Exercise objective — Copy these lines exactly and nothing else: from the line holding "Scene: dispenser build" to the line holding "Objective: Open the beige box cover", both lines included.

Data extract —
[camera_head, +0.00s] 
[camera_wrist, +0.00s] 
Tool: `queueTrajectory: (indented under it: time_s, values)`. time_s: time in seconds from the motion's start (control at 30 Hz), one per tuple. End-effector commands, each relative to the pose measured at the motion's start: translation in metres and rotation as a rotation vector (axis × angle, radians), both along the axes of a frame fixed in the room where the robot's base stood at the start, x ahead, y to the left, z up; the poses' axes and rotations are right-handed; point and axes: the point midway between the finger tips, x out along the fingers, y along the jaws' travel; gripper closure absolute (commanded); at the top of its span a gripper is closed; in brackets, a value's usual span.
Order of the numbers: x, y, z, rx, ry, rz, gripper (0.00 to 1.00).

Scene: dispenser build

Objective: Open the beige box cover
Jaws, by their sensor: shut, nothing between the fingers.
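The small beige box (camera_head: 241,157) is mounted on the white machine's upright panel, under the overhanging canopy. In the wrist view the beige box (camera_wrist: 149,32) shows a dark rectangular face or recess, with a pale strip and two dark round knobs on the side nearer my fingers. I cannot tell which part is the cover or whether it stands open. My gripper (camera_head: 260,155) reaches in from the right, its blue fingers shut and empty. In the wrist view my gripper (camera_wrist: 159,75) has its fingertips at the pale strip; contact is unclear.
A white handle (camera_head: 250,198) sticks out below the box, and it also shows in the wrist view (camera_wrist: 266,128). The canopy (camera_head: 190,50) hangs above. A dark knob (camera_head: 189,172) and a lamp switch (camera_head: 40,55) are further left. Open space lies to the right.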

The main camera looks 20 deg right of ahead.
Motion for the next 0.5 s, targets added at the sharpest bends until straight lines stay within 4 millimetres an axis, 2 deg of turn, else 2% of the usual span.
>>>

Exercise result —
Scene: dispenser build

Objective: Open the beige box cover

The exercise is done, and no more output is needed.